* Start PROVIDED RECORDS *
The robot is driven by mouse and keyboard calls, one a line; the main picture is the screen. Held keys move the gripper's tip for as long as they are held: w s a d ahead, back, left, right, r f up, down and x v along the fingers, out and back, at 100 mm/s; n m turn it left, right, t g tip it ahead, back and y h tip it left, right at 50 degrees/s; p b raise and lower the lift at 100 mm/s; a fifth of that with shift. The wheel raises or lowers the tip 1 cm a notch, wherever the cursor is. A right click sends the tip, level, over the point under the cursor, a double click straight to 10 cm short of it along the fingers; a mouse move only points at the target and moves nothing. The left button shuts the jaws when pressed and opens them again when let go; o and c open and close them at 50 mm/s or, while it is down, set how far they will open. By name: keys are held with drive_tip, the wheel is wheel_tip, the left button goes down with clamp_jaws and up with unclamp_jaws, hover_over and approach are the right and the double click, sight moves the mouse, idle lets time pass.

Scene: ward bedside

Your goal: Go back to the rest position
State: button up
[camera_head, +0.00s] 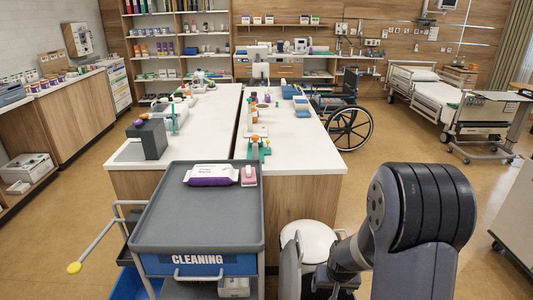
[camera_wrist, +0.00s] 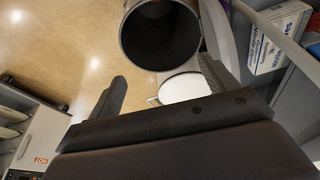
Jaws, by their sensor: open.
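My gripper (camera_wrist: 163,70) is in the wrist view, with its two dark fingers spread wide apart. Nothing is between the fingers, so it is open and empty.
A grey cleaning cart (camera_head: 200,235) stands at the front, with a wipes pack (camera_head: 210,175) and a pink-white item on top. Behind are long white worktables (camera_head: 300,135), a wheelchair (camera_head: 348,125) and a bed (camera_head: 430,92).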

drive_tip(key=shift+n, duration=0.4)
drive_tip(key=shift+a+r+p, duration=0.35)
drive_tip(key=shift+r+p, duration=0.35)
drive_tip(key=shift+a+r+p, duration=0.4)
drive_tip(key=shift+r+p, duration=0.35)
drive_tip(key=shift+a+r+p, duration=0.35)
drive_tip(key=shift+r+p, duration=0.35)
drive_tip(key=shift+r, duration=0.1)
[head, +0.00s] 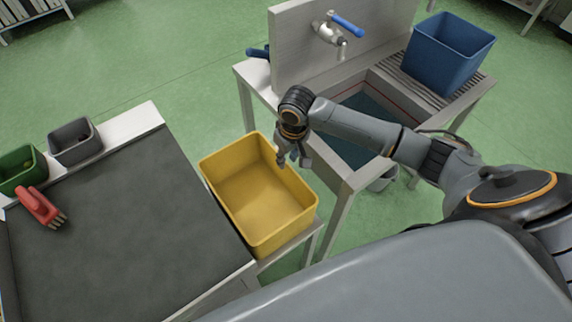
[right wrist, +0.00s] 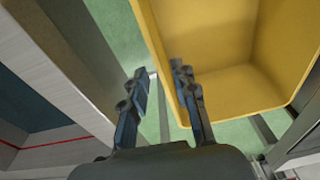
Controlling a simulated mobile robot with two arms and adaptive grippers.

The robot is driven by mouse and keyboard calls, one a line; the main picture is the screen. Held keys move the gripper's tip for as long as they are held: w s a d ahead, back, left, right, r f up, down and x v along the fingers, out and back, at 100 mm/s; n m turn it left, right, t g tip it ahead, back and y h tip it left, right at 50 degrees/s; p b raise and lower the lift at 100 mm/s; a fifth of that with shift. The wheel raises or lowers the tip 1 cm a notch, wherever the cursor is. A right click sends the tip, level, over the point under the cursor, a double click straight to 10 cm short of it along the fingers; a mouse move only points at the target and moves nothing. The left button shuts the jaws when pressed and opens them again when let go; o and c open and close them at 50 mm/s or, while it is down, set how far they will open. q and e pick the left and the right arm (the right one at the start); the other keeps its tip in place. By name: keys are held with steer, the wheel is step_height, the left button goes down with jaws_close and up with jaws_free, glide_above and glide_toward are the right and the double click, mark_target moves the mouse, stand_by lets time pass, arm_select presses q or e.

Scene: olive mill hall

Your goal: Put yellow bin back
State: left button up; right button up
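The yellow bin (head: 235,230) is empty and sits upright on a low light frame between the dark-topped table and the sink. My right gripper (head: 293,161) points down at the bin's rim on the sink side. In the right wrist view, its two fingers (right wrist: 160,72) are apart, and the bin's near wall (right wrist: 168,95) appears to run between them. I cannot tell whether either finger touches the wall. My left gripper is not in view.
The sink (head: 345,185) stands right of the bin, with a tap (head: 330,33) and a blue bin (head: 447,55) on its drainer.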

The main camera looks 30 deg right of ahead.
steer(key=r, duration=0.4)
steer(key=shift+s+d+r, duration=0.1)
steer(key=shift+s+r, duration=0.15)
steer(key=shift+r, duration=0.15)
* End PROVIDED RECORDS *
» SHORT EXERCISE:
Exclude the pictures, and transcribe all of the material exactly.

» RESULT:
The robot is driven by mouse and keyboard calls, one a line; the main picture is the screen. Held keys move the gripper's tip for as long as they are held: w s a d ahead, back, left, right, r f up, down and x v along the fingers, out and back, at 100 mm/s; n m turn it left, right, t g tip it ahead, back and y h tip it left, right at 50 degrees/s; p b raise and lower the lift at 100 mm/s; a fifth of that with shift. The wheel raises or lowers the tip 1 cm a notch, wherever the cursor is. A right click sends the tip, level, over the point under the cursor, a double click straight to 10 cm short of it along the fingers; a mouse move only points at the target and moves nothing. The left button shuts the jaws when pressed and opens them again when let go; o and c open and close them at 50 mm/s or, while it is down, set how far they will open. By name: keys are held with drive_tip, the wheel is wheel_tip, the left button goes down with clamp_jaws and up with unclamp_jaws, hover_over and approach are the right and the double click, sight moves the mouse, idle lets time pass.

Scene: ward bedside

Your goal: Go back to the rest position
State: button up
[camera_head, +0.00s] 
[camera_wrist, +0.00s] 
Jaws, by their sensor: open.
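My gripper (camera_wrist: 163,70) is in the wrist view, with its two dark fingers spread wide apart. Nothing is between the fingers, so it is open and empty.
A grey cleaning cart (camera_head: 200,235) stands at the front, with a wipes pack (camera_head: 210,175) and a pink-white item on top. Behind are long white worktables (camera_head: 300,135), a wheelchair (camera_head: 348,125) and a bed (camera_head: 430,92).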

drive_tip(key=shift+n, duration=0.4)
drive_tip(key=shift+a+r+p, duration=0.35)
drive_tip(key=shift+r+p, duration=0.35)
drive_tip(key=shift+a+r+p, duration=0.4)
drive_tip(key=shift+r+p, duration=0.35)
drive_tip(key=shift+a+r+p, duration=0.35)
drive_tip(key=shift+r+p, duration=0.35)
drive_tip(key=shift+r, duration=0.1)
[head, +0.00s] 
[right wrist, +0.00s] 
Controlling a simulated mobile robot with two arms and adaptive grippers.

The robot is driven by mouse and keyboard calls, one a line; the main picture is the screen. Held keys move the gripper's tip for as long as they are held: w s a d ahead, back, left, right, r f up, down and x v along the fingers, out and back, at 100 mm/s; n m turn it left, right, t g tip it ahead, back and y h tip it left, right at 50 degrees/s; p b raise and lower the lift at 100 mm/s; a fifth of that with shift. The wheel raises or lowers the tip 1 cm a notch, wherever the cursor is. A right click sends the tip, level, over the point under the cursor, a double click straight to 10 cm short of it along the fingers; a mouse move only points at the target and moves nothing. The left button shuts the jaws when pressed and opens them again when let go; o and c open and close them at 50 mm/s or, while it is down, set how far they will open. q and e pick the left and the right arm (the right one at the start); the other keeps its tip in place. By name: keys are held with steer, the wheel is step_height, the left button goes down with jaws_close and up with jaws_free, glide_above and glide_toward are the right and the double click, mark_target moves the mouse, stand_by lets time pass, arm_select presses q or e.

Scene: olive mill hall

Your goal: Put yellow bin back
State: left button up; right button up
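The yellow bin (head: 235,230) is empty and sits upright on a low light frame between the dark-topped table and the sink. My right gripper (head: 293,161) points down at the bin's rim on the sink side. In the right wrist view, its two fingers (right wrist: 160,72) are apart, and the bin's near wall (right wrist: 168,95) appears to run between them. I cannot tell whether either finger touches the wall. My left gripper is not in view.
The sink (head: 345,185) stands right of the bin, with a tap (head: 330,33) and a blue bin (head: 447,55) on its drainer.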

The main camera looks 30 deg right of ahead.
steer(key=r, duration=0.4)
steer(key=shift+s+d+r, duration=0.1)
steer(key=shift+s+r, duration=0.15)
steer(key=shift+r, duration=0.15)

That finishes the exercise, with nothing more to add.